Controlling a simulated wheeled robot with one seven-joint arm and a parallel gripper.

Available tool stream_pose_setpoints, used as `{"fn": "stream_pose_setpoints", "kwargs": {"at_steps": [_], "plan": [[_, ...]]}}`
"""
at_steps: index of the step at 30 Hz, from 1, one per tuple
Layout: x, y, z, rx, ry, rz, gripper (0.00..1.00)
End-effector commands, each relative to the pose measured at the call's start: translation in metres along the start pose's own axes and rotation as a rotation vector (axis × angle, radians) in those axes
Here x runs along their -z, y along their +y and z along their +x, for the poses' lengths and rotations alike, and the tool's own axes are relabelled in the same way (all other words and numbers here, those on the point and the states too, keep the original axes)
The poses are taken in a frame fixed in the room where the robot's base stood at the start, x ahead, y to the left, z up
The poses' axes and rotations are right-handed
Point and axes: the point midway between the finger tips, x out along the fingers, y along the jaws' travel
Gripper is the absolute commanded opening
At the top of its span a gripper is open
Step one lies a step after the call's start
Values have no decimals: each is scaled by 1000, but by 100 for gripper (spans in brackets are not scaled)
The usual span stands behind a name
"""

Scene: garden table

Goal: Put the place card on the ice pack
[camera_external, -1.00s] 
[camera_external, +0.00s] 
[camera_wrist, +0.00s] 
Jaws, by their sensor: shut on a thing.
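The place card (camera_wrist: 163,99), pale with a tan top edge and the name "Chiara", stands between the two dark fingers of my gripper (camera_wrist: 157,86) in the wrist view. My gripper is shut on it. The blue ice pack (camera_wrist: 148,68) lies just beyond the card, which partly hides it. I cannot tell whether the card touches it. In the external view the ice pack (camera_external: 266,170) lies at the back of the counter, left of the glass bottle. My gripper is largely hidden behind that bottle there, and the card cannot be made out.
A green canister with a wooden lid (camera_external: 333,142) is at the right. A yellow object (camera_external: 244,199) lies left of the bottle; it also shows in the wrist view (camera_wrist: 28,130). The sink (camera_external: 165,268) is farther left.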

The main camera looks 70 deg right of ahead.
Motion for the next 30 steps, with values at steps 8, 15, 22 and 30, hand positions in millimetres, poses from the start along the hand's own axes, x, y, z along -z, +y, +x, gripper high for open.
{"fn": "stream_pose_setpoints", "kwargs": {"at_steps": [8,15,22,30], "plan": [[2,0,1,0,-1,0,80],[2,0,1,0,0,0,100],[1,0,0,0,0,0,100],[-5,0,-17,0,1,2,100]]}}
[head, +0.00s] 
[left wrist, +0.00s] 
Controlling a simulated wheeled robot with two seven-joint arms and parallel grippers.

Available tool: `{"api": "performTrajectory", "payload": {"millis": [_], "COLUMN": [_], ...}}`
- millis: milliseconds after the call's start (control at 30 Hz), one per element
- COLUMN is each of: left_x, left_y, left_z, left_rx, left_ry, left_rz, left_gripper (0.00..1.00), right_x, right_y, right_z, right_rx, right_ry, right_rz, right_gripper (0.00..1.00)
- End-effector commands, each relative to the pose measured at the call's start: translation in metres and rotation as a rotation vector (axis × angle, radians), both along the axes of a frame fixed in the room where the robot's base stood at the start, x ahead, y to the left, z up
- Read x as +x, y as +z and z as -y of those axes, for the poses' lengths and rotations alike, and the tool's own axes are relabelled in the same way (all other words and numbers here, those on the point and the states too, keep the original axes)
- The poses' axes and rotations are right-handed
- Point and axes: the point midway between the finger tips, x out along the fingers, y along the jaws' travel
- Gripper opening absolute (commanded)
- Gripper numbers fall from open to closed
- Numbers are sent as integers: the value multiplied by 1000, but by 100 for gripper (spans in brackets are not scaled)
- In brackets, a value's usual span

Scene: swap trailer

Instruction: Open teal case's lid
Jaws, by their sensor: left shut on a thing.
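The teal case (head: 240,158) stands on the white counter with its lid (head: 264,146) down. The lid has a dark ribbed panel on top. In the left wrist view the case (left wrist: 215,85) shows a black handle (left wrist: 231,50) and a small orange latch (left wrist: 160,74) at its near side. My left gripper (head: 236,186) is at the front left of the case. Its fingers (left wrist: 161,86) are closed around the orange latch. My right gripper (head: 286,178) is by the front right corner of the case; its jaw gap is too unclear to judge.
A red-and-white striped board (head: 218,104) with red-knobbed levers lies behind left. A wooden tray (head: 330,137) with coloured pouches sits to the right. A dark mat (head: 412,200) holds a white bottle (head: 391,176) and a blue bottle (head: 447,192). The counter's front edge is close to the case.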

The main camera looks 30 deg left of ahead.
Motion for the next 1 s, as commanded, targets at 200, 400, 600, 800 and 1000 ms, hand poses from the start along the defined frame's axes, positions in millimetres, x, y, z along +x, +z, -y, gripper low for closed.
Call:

####################

Of the lines in this listing, report how many contain the string "vector", and give the number only.

2